Thank you Paul - that is very good news!
Our timescale is pretty short, as roll-out of Studio is planned for February/March, so we'll need to find a solution soon - at least for our key resources to begin with - but we're getting there. The import plugin with these options certainly be extremely useful for the future. I can hear the sighs of relief already!
That's great... we'll try to do this as quickly as we can. You might also be interested to know that we are also nearing completion of an updated vrsion of the Multitrans plugin for Studio that is here:
The current version has some limitations in that you can only use resources attached to the project you select. The updated version will allow you to select any resources from a Multitrans instance and use them in your project. We are also providing separate plugins for just MultiTrans Termbases and MultiTrans TMs so that it would be possible to use them in a standard Studio project for example.
If you'd like to test them when we release to Beta let me know? We're pretty close.

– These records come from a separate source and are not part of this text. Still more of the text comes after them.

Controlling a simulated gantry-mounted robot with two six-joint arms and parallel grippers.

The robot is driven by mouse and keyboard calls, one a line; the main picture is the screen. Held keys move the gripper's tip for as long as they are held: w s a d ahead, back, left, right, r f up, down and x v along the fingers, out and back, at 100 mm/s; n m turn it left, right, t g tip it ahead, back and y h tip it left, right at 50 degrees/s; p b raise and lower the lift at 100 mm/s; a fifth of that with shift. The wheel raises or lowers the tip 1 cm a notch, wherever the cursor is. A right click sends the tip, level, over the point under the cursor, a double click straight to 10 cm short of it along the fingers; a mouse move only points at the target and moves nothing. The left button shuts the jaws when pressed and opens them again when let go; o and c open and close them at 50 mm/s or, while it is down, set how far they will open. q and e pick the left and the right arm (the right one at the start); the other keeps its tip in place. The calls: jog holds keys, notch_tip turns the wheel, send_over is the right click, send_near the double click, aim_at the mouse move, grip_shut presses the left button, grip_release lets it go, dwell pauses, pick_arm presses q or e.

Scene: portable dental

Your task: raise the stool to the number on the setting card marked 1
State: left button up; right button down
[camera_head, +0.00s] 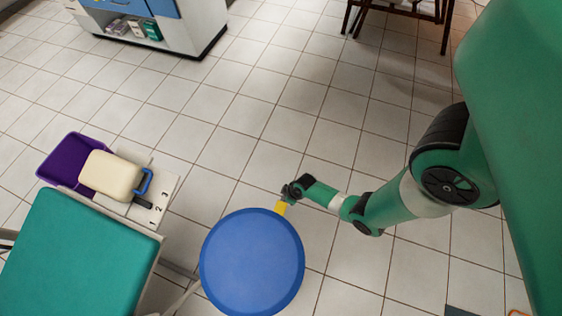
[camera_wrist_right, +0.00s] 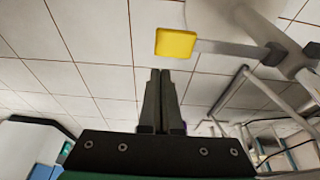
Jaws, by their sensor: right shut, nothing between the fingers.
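The stool's round blue seat (camera_head: 252,264) is at the bottom middle of the head view. A yellow paddle (camera_head: 281,208) sticks out at its upper right edge. In the right wrist view the yellow paddle (camera_wrist_right: 176,43) is on a grey lever (camera_wrist_right: 235,48) that runs to the stool's post. My right gripper (camera_head: 290,191) is just beyond the paddle in the head view. Its fingers (camera_wrist_right: 160,74) are shut and empty, pointing near the paddle; contact is unclear. A white panel (camera_head: 160,204) carries the numerals 1, 2 and 3. No separate setting card is readable. My left gripper is out of view.
By the panel are a cream block (camera_head: 110,175), a blue handle (camera_head: 143,185) and a purple bin (camera_head: 68,160). A teal padded surface (camera_head: 78,255) is at lower left. A white cabinet (camera_head: 170,30) and dark-legged furniture (camera_head: 405,8) stand far off. Tiled floor between is clear.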

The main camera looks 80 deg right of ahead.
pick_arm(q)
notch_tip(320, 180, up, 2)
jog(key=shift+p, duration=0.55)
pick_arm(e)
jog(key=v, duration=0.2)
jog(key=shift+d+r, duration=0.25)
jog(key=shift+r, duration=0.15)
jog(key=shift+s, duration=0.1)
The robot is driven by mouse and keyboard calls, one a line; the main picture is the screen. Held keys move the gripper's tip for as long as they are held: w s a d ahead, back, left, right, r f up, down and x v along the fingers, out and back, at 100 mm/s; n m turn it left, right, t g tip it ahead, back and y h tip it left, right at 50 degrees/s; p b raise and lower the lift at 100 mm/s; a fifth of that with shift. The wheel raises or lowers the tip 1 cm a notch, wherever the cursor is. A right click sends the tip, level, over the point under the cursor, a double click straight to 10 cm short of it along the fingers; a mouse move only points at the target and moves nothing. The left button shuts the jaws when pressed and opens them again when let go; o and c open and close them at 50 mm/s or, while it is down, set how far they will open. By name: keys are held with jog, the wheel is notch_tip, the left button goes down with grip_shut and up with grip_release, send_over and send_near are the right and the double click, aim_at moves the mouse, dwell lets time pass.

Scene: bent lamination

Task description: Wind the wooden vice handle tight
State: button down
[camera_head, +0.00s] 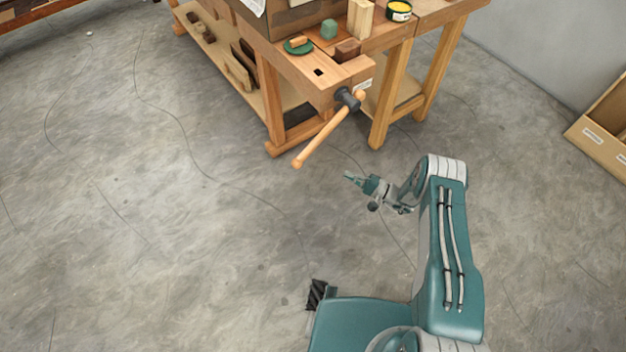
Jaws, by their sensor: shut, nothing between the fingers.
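The wooden vice handle (322,141) is a round bar with a knob at each end. It passes through the dark vice screw head (347,99) on the front of the workbench. It slants, with its long part hanging down to the left and its short end at the upper right. The wooden vice jaw (345,82) is behind the screw head. My gripper (349,175) is shut and empty. It is to the right of the handle's lower knob, apart from it, and points left.
The concrete floor (150,230) at left is clear.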

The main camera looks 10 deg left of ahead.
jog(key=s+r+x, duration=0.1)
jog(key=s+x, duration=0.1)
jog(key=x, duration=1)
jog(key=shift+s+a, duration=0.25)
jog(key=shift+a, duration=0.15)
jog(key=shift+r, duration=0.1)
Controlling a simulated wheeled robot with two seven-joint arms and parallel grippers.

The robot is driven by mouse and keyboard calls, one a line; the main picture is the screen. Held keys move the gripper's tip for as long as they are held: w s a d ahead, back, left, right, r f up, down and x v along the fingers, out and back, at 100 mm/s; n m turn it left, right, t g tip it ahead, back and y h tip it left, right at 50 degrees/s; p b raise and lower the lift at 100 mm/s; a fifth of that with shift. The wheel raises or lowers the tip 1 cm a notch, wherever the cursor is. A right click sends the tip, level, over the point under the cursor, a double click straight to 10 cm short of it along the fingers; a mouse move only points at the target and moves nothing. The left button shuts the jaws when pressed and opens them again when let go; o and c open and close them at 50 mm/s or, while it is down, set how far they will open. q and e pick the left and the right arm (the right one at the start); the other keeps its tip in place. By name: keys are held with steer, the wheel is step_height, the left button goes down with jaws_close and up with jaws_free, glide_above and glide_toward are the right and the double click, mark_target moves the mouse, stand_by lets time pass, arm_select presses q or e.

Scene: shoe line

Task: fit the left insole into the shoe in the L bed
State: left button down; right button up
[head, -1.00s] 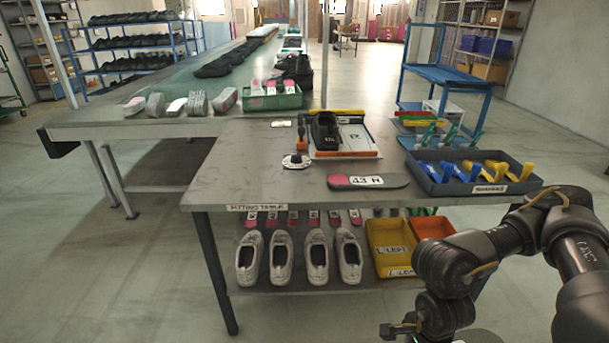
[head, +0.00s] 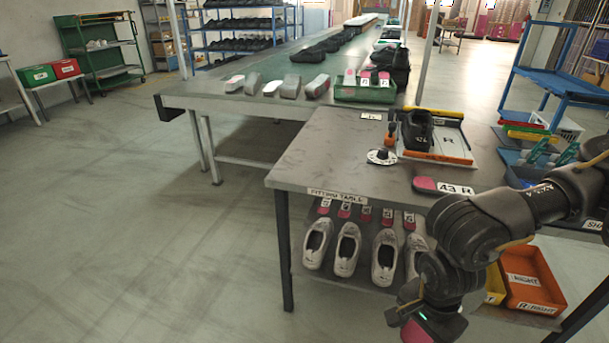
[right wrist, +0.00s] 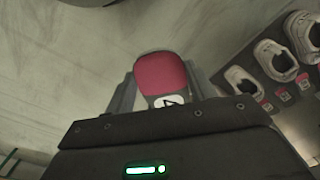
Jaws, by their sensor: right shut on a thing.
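My right gripper (right wrist: 163,88) is shut on an insole with a dark pink end (right wrist: 160,72) and a white label of which only part shows. In the head view this gripper (head: 427,316) hangs low in front of the fitting table, and a bit of the pink end (head: 419,332) shows at the bottom edge. A black shoe (head: 417,131) stands on a bed marked R (head: 447,142) on the table. No bed marked L is in view. Another insole, labelled 43 R (head: 425,184), lies on the tabletop. My left gripper is not in view.
The fitting table (head: 310,165) has pale shoes (head: 347,250) and a red-orange RIGHT bin (head: 530,280) on its lower shelf. A long bench (head: 225,97) with a green crate (head: 365,92) stands behind it. The floor at left is open.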

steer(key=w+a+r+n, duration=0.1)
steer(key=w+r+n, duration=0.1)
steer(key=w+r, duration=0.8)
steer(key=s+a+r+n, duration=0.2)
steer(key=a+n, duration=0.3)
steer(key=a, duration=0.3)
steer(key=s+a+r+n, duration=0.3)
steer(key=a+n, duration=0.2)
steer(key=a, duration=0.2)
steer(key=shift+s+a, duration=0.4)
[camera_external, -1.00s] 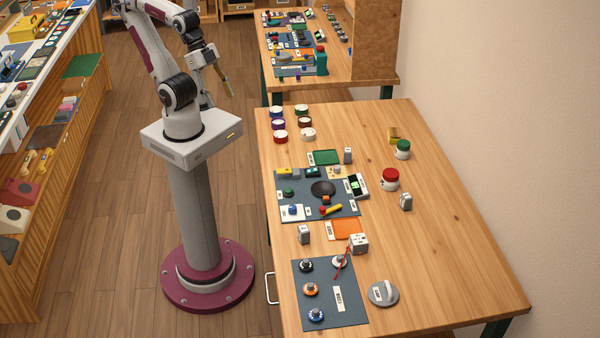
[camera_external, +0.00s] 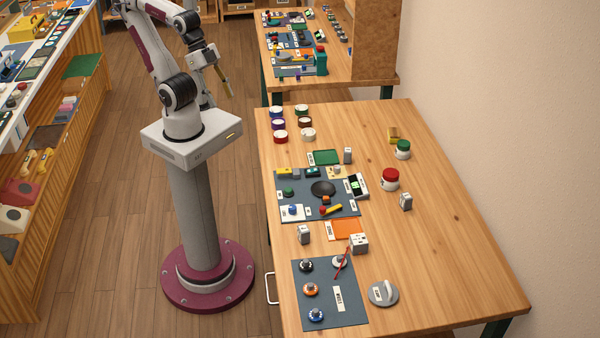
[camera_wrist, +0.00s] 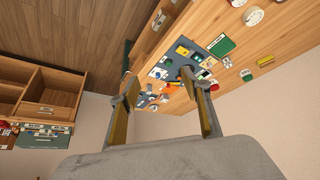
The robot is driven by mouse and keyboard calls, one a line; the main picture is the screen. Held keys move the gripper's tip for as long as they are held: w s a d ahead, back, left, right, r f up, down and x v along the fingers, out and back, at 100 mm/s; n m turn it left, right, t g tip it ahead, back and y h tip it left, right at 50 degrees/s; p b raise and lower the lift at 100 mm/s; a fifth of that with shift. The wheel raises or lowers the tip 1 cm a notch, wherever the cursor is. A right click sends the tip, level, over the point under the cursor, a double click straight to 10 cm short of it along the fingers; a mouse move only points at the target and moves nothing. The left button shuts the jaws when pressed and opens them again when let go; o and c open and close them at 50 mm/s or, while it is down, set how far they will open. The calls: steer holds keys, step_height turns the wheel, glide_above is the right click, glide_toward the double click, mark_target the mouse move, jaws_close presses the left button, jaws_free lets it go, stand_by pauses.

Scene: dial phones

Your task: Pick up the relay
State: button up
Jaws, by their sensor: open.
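No part is marked clearly enough for me to name it as the relay. Small parts lie on a blue-grey mat (camera_external: 345,211) on the wooden table, among them a yellow part (camera_external: 285,172), a round black disc (camera_external: 323,189), a blue part (camera_external: 293,210) and a red-and-yellow part (camera_external: 330,210). My gripper (camera_external: 226,86) is raised left of the table, well away from the mat, open and empty. In the wrist view its two fingers (camera_wrist: 158,82) stand apart, with the tabletop and its parts small in the distance beyond them.
Small grey boxes (camera_external: 406,202) stand about the table. Green (camera_external: 325,157) and orange (camera_external: 346,229) trays lie near the mat. Lidded jars (camera_external: 390,179), a white cube (camera_external: 358,243) and a second dark mat (camera_external: 335,270) are also there. The table's right side (camera_external: 455,240) is clear.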

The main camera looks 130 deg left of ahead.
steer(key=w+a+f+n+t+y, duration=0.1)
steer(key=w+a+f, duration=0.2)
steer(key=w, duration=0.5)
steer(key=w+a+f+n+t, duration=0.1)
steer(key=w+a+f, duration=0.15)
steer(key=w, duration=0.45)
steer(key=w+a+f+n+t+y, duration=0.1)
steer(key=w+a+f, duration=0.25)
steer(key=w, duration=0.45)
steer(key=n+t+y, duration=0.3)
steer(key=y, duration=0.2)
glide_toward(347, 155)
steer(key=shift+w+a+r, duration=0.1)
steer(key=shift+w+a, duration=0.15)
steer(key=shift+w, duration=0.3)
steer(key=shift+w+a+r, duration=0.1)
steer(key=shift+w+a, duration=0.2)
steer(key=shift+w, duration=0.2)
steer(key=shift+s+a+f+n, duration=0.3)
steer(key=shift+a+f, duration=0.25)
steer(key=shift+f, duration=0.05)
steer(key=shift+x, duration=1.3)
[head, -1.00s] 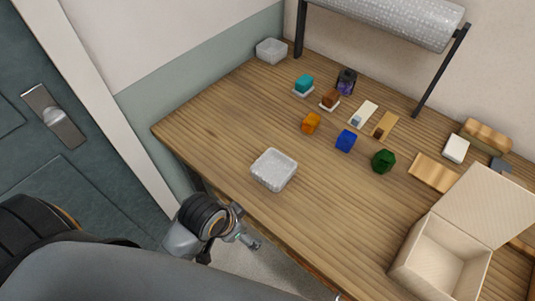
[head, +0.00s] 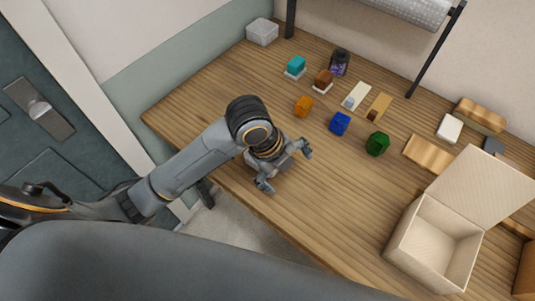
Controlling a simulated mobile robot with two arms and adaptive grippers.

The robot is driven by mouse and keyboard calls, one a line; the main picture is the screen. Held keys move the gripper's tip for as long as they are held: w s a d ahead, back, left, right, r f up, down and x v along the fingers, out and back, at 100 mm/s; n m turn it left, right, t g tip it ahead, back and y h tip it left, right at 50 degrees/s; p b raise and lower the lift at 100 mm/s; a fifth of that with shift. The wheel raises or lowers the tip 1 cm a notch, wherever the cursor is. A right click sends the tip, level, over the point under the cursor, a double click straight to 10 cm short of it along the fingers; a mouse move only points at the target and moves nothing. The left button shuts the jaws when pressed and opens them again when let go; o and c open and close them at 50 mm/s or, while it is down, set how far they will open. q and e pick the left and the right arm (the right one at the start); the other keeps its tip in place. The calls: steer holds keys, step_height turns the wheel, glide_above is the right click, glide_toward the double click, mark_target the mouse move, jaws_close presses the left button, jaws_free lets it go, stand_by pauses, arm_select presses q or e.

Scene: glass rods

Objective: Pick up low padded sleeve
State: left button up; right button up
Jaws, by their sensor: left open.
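The low padded sleeve seems to be the pale, open, tray-like piece that lay near the table's front left edge. In the head view it is now hidden behind my left gripper and wrist. My left gripper (head: 285,169) is open over that spot, its two fingers spread and pointing down toward the table. Whether the fingers touch the sleeve or stand around it cannot be told. My right gripper is out of view.
An orange block (head: 303,106), a blue block (head: 340,123) and a green block (head: 377,143) stand beyond the gripper. An open cardboard box (head: 438,245) is at the right. A large roll on a black stand (head: 437,50) is at the back. The wooden table (head: 190,105) is bare at left.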

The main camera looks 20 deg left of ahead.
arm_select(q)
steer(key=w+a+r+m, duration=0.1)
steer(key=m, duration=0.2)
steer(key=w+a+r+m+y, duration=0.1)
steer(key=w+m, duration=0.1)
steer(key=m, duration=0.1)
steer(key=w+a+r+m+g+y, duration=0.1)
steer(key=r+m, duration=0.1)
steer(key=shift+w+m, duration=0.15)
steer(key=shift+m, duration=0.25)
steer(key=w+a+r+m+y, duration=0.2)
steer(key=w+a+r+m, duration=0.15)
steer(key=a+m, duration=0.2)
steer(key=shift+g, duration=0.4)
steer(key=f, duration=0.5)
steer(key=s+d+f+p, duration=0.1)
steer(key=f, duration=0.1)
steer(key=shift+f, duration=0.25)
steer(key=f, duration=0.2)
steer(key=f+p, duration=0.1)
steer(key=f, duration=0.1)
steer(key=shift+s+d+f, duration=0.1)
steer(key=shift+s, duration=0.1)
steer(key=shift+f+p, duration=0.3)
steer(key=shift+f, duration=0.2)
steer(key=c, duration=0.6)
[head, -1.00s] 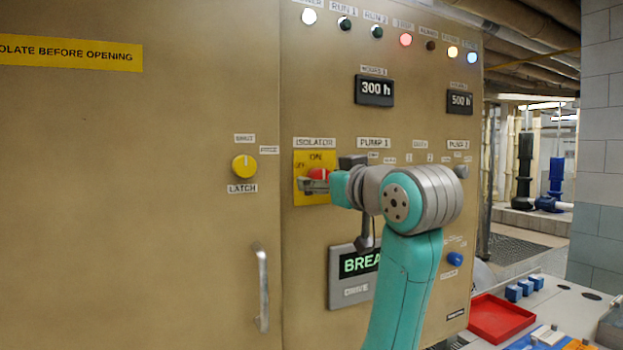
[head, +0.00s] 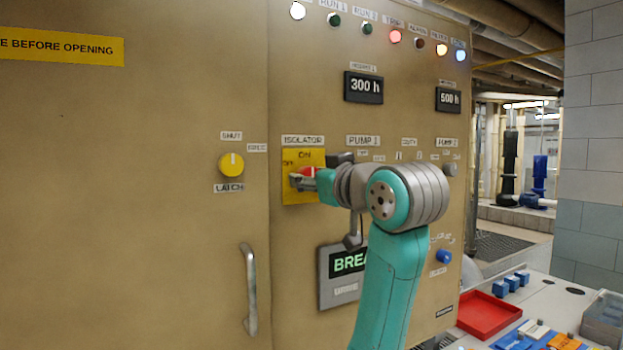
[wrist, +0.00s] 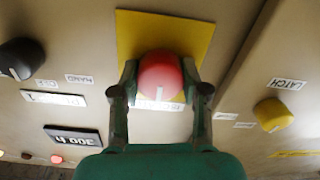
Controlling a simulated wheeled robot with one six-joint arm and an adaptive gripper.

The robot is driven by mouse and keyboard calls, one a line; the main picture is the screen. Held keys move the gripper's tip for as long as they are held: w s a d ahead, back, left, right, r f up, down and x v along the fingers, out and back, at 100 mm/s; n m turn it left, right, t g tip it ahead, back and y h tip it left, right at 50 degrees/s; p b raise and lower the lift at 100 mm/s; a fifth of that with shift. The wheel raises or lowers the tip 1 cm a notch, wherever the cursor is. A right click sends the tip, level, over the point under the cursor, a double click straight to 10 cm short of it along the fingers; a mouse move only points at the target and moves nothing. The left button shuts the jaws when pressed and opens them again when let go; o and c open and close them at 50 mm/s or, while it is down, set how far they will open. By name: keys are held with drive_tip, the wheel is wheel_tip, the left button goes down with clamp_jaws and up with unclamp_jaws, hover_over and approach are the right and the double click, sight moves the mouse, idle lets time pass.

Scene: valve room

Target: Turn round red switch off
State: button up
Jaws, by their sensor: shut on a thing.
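The round red switch (wrist: 160,75) sits on a yellow plate (wrist: 205,38) under the ISOLATOR label, on the tan cabinet. In the wrist view its white line points straight down the picture. In the head view the red switch (head: 308,172) is partly hidden by my gripper (head: 302,182), and the plate (head: 290,196) shows ON at the top and OFF at the left. In the wrist view my gripper (wrist: 160,90) has one finger on each side of the switch and is shut on it.
A yellow LATCH knob (head: 231,164) and a door handle (head: 249,290) are to the left. A blue knob (head: 444,257) and a lit display (head: 347,262) are lower on the panel. A red tray (head: 488,315) lies on the bench at right.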

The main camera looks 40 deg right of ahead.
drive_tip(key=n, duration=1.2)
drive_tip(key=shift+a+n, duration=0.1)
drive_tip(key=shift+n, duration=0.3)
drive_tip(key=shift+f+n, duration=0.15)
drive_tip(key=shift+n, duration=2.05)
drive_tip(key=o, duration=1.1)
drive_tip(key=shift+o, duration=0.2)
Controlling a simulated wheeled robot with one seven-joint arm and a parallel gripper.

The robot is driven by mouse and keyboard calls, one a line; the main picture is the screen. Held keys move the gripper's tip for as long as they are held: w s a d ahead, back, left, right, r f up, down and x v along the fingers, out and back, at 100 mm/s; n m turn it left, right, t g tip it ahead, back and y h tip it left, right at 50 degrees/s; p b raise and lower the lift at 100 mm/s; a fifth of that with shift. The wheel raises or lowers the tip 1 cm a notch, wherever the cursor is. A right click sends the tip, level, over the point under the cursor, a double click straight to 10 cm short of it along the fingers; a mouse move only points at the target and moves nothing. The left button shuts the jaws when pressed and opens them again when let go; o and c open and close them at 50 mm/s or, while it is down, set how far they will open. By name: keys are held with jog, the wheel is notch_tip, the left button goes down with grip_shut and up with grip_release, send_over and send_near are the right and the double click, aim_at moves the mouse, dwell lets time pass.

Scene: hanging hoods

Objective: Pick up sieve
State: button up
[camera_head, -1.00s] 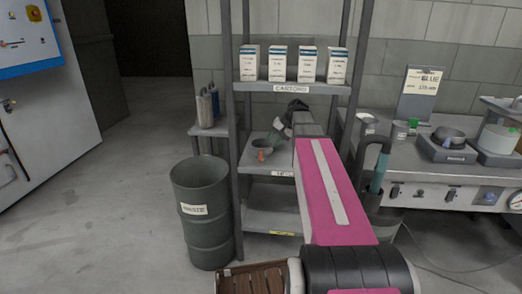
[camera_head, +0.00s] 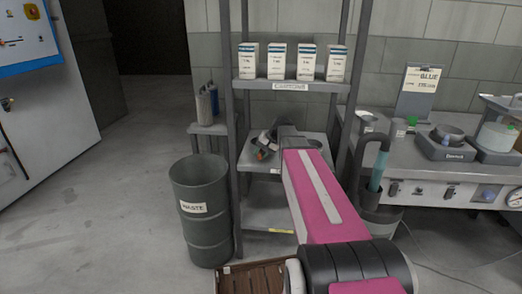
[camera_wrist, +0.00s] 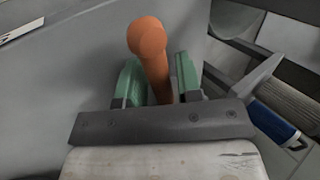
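The sieve's orange handle (camera_wrist: 152,55) stands between the green finger pads of my gripper (camera_wrist: 158,85) in the wrist view. The fingers straddle it, with narrow gaps seeming to show beside the stem, so my gripper looks open around it. In the head view my gripper (camera_head: 266,146) is low over the middle shelf (camera_head: 246,160). A bit of orange (camera_head: 260,154) shows at its fingers. The sieve's bowl is mostly hidden there.
Cartons (camera_head: 277,62) stand on the shelf above my arm. Rack posts (camera_head: 231,120) rise on both sides. A waste drum (camera_head: 205,225) stands left of the rack. A blue-ended tool (camera_wrist: 278,124) lies right of my gripper in the wrist view.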

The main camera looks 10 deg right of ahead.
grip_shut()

Thanks very much Paul. I believe the plug-ins are for Multitrans Prism? We're on Multitrans 6, not Prism, and phasing it out over 2020. If the plug-ins are usable with Multitrans 6, I'd be delighted to test them, if my manager gives the green light. Quick question: how can I ensure we're informed as soon as the import plugin is available? Is there a notification system to sign up to, or something similar?
Lucy-Jane Michel said:If the plug-ins are usable with Multitrans 6
No, they've been buit for the latest version of MultiTrans.
Lucy-Jane Michel said:Quick question: how can I ensure we're informed as soon as the import plugin is available? Is there a notification system to sign up to, or something similar?
For new apps, your best bet is to either sign up to the RSS feed, or follow #sdlappstore on twitter. For existing apps we have a plugin which will help with update notifications as it will also download and install the updated versions. This article might be interesting:
And the notifications plugin is here:
Fantastic, signing up right now. Thank you, Paul!